Lepsze było, jak na komórkę zadzwonił do mnie jakiś warszawski stacjonarny o 3:00 w nocy i zapytał się czy jestem Robertem... :)

18.06.2005
15:33
[14]

Patrol_wcg [ Konsul ]

Jakiś czas temu:

Ja: słucham
Ktoś: Zakład pogrzebowy ?
Ja: eeee eeee eeee :| pomyłka
Ktoś: Czy to nr. *********
Ja: Tak
Ktoś: aha dowidzenia

Myślałem ze jajko zniose :P

18.06.2005
15:43
smile
[15]

Aen [ MatiZ ]

To nic - Dziś rano dzwoni mi ktoś na komóreczkę:
Ja: Tak słucham?
Ktoś- No to jak, o 12?
Ja: Spoko, będę

(Zaznaczam, że nie wiem kto:)

No nic, po 12 znów ten sam numer
Ja: Tak?
Ktoś- No co jest kurwa Sławek?
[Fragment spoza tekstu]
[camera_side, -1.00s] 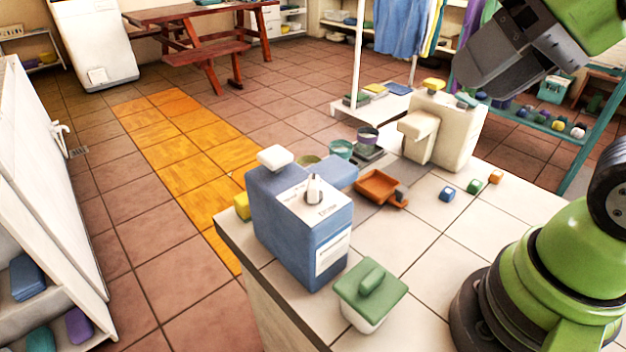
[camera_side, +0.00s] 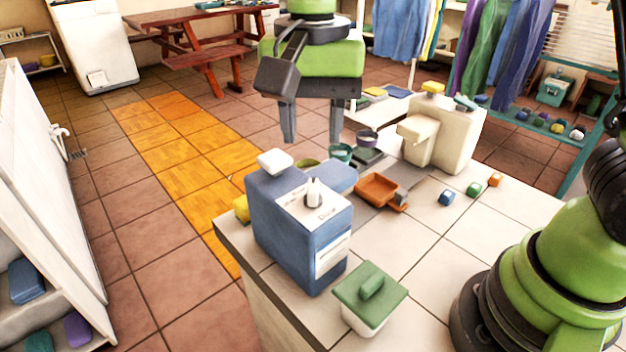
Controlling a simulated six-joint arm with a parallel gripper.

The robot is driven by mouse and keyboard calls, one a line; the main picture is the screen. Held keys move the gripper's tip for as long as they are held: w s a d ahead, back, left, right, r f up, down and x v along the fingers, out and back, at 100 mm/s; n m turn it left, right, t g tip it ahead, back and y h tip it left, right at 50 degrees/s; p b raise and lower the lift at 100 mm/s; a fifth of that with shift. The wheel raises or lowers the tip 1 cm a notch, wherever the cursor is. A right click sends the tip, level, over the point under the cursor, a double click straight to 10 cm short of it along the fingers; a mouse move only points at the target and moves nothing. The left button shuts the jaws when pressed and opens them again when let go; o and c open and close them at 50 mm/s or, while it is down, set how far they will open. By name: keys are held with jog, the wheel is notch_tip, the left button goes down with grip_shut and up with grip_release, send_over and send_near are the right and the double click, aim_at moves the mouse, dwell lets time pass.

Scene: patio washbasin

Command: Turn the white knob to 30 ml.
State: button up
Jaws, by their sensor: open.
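The blue dispenser (camera_side: 285,235) stands upright near the left corner of the tiled counter. Its white knob (camera_side: 314,192) sits on the white printed label on top; the markings are too small to read. A second white knob-like cap (camera_side: 275,161) sits on the raised back part of the dispenser. My gripper (camera_side: 312,140) is open and empty, fingers pointing down. In the picture it appears above the dispenser, apart from the knob.
A green-lidded white box (camera_side: 369,297) stands in front of the dispenser. An orange tray (camera_side: 376,190), a cream dispenser (camera_side: 445,130), dark bowls (camera_side: 367,141) and small blocks (camera_side: 447,196) stand behind and to the right. The counter's right middle is clear.

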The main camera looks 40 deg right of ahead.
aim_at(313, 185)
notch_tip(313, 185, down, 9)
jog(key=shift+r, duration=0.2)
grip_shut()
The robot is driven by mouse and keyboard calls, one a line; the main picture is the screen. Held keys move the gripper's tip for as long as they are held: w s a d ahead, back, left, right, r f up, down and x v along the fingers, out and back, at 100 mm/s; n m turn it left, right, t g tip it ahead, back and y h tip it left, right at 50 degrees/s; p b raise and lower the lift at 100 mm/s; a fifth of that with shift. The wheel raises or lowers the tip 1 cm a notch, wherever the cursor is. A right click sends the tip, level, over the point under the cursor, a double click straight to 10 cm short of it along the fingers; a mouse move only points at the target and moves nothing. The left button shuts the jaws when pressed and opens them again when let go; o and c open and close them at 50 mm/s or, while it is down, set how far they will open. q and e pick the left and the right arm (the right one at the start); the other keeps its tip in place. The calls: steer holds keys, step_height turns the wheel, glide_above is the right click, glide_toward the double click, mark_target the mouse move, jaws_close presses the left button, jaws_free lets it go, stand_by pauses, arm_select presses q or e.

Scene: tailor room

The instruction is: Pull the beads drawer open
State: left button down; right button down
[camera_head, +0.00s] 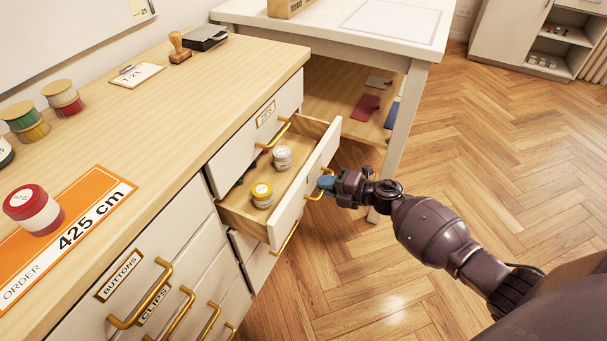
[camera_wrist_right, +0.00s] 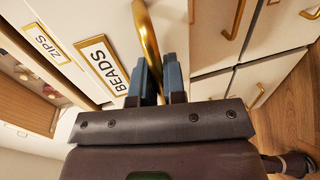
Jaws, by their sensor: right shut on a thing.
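The beads drawer (camera_head: 278,226) stands pulled out of the cabinet, with its inside showing in the head view. A jar with a yellow lid (camera_head: 262,194) and a white-lidded jar (camera_head: 281,158) stand in it. Its BEADS label (camera_wrist_right: 101,64) shows in the right wrist view. My right gripper (camera_head: 326,184) is at the drawer front, its blue fingers shut on the brass handle (camera_wrist_right: 146,32). The handle passes between the two fingers in the wrist view. My left gripper is in neither view.
The zips drawer (camera_head: 240,150) above is closed. Other closed drawers with brass handles, including buttons (camera_head: 150,270), are at the left. A white table (camera_head: 340,45) stands behind the open drawer. The wooden floor (camera_head: 500,130) to the right is clear.

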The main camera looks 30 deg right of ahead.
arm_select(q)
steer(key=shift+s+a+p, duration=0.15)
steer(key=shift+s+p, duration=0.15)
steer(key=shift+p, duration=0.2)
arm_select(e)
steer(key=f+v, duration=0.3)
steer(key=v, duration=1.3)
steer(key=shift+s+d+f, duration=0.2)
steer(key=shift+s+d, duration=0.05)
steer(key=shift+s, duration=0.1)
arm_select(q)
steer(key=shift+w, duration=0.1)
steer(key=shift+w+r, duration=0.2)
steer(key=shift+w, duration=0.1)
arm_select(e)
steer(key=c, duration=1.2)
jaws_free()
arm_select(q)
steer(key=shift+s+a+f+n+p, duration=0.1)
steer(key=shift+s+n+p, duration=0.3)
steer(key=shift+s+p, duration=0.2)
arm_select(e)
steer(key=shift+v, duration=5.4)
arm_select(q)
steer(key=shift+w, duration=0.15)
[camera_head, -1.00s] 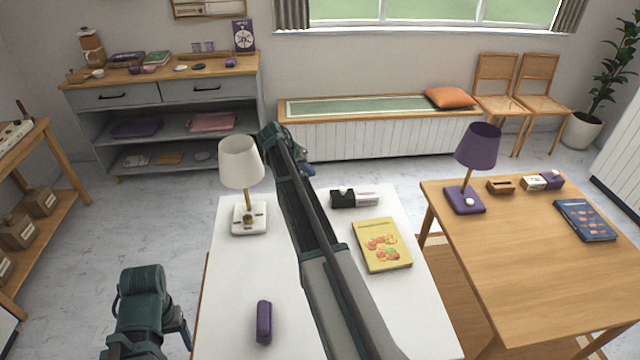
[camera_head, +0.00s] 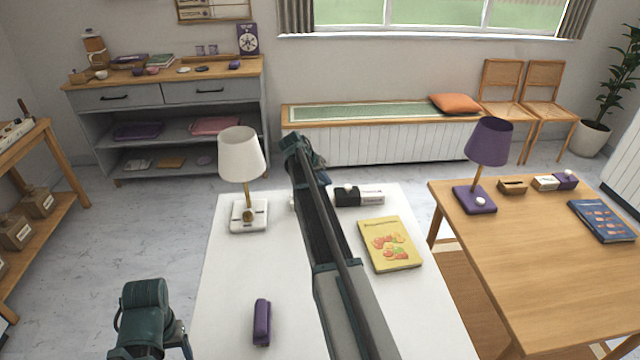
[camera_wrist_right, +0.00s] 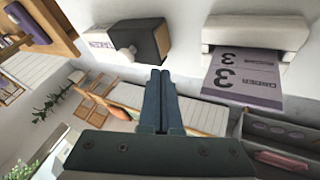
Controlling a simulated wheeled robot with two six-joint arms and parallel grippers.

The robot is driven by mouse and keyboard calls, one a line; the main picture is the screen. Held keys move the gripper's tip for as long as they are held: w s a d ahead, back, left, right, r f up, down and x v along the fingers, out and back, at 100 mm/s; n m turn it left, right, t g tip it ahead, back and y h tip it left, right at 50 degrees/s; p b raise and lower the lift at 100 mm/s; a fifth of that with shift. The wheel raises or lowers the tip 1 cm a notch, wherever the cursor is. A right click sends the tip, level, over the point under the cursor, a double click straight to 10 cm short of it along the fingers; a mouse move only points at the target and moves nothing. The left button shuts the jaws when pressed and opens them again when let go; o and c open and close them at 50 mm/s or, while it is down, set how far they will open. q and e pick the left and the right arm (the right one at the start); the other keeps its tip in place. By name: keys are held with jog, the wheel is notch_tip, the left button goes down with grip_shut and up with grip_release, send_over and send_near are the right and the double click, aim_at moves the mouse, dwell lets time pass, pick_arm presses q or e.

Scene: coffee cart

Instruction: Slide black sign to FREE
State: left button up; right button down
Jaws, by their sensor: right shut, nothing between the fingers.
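The black sign (camera_head: 347,197) lies on the white table near its far edge, with a white knob on it and a pale lettered strip (camera_head: 372,197) showing on its right. The lettering is too small to read. In the right wrist view the black sign (camera_wrist_right: 152,38) is just above and left of the fingertips. My right gripper (camera_wrist_right: 160,76) is shut and empty, apart from the sign by a small gap. In the head view my right arm reaches over the table, and its fingertips are not clear. My left gripper (camera_head: 180,345) shows only in part at the lower left.
A white lamp (camera_head: 240,155), yellow book (camera_head: 388,243) and purple case (camera_head: 262,322) are on the white table (camera_head: 225,290). A white holder (camera_wrist_right: 257,32) with a purple "3" card (camera_wrist_right: 243,78) is beside the black sign. A wooden table (camera_head: 520,260) stands right.

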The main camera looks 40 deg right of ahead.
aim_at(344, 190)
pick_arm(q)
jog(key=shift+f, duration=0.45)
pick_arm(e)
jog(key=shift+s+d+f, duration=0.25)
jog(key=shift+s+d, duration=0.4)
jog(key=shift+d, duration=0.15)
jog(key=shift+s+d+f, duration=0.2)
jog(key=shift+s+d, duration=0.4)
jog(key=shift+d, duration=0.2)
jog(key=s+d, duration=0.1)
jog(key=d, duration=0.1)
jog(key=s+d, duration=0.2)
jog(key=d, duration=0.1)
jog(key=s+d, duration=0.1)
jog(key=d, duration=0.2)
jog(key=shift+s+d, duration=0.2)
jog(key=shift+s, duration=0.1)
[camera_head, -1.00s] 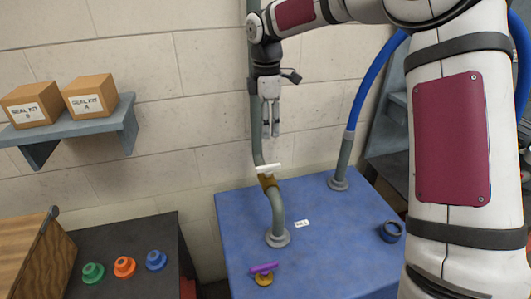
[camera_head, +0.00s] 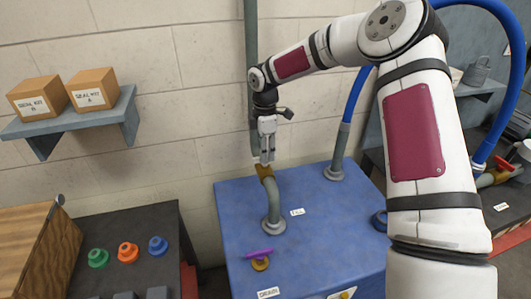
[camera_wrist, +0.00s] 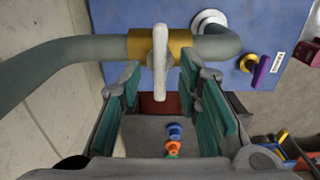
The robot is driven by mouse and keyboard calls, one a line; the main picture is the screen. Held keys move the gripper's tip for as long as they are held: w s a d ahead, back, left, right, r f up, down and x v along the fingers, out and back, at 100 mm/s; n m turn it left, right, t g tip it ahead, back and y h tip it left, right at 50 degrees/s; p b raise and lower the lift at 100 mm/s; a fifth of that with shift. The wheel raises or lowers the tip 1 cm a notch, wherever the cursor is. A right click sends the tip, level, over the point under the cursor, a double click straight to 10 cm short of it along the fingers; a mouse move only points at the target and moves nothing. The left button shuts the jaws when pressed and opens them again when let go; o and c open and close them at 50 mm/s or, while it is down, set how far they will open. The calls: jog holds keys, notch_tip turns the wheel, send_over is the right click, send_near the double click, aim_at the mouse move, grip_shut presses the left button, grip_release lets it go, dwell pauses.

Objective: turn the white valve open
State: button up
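The white valve handle (camera_wrist: 160,62) sits on a brass valve body (camera_wrist: 178,45) in the grey pipe (camera_wrist: 75,57). In the wrist view the handle lies across the pipe. My gripper (camera_head: 265,160) points down just above the brass body, which also shows in the head view (camera_head: 264,171). Its teal-padded fingers are apart, one on each side of the handle's near end, with a visible gap on both sides. In the head view the fingers mostly hide the handle.
The pipe bends into the blue cabinet top (camera_head: 320,235). A purple handle on a brass base (camera_head: 259,254) stands at the cabinet's front left. A blue hose (camera_head: 352,105) rises at the back right. Green, orange and blue knobs (camera_head: 128,252) sit on a dark bench at left.

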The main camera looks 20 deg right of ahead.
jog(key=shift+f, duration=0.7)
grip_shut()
Miałeś być!
Ja: Przykro mi, pomyłka
Ktoś: O sory ziom

loozik

18.06.2005
15:44
[16]

Werter_ [ Konsul ]

mnie się kiedyś trafił numer komórki po zakładzie pogrzebowym. teoretycznie zwolniony numer nie powinien trafić do obiegu przez afair rok, widać jednak nie zawsze. nie raz i nie dwa dzwonili do mnie jacyś ludzie i pytali się np. kiedy przyjadę po trupa.

18.06.2005
15:48
smile
[17]

Aen [ MatiZ ]

Werter - No, to coś dla Ciebie

18.06.2005
15:51
[18]

Mondragorn [ Lunar Dragon ]

Do mnie kiedys dzwonili notorycznie (patrz - codziennie) dzownili z pytaniem czy to PKS. Kiedys jedna babka zadzwonila 4 razy pod rzad, z pytaniem o ktorej autobus do Olsztyna. Jak zadzwonila piąty raz to zmyśliłem godzine i juz wiecej nie zadzwonila ;] Telefon do wlasciwego PKS i przekierowanie do kierownicta nic nie dal. Dzownilem do nich 3 razy i dalej ludzie dzwonili. A w czym tkwil problem? Na swojej stronie internetowej byl moj nr telefon :P

18.06.2005
16:00
smile
[19]

Robcio1222 [ Pretorianin ]

Heh ,na moja komórkę kiedyś zadzwoiła jakaś baba:

Ja:Tak słucham
Ktoś:Jak mogłeś to zrobić dla mnie ty ty Dężuanie(chyba tak to się pisze)
Ja:Przepraszam pomyłka.
ktoś: A..A..aha ,Michał?
Ja:Nie ,przykro mi
Ktoś:(Walnięcie słuchawką)

A ta off-topic to u mnie truskawki kosztują 3.50 albo 4.00

18.06.2005
16:00
smile
[20]

cotton_eye_joe [ maniaq ]

hehe do mnie kiedys dzwil student wyzszej szkoly dziennikarskiej i mowi

-dzien dobry, panie profesorze! (do mnie:) )
-profesorze?! (ja)
-przepraszam, przepraszam. DOKTORZE.

pozniej sie dowiedzialem, ze mam taki sam numer jak jakis dr. Sommerfeld ze szkoly dziennikarstwa...

18.06.2005
16:03
smile
[21]

cotton_eye_joe [ maniaq ]

dzwil = dzwoni *

18.06.2005
16:06
smile
[22]

ExistoR [ Fuck The System ]

A czy słyszeliście pana "Lebiedzia"? Jak dzownił do TPSA czy tam kogos i prosił o odlączenie kabelków? Troche tam zjeżdża wsztstrkich :P. Ten pliczek jest dosć częśty w Necie. :)

18.06.2005
16:08
smile
[23]

Raynor [ Big Man ]

ja to pamiętam jak zadzwonila ktorys raz z kolei kobieta z tele2 oferując swoje wątpliwe usługi

-dziendobry nazywam sie (costam powiedziala) jestem przedstawicielka tele2 czy chce Pan..
-nie chce
-ale bedzie pan placil..
-nie bede
-to naprwde korzystna oferta w porownaniu z tpsa
-byc moze
-sa darmowe weekendy i wieczory
-wiem
-dowidzenia!

jak to powiedziala to uzyla takiego tonu ze myslalem ze padne ze smiechu :)

18.06.2005
16:11
[24]

reksio [ Libertyn ]

Często do mnie dzwonią z pytaniem, czy to nie warsztat PKS. Czasami nad ranem, jak się ktoś wykraczy na drodze.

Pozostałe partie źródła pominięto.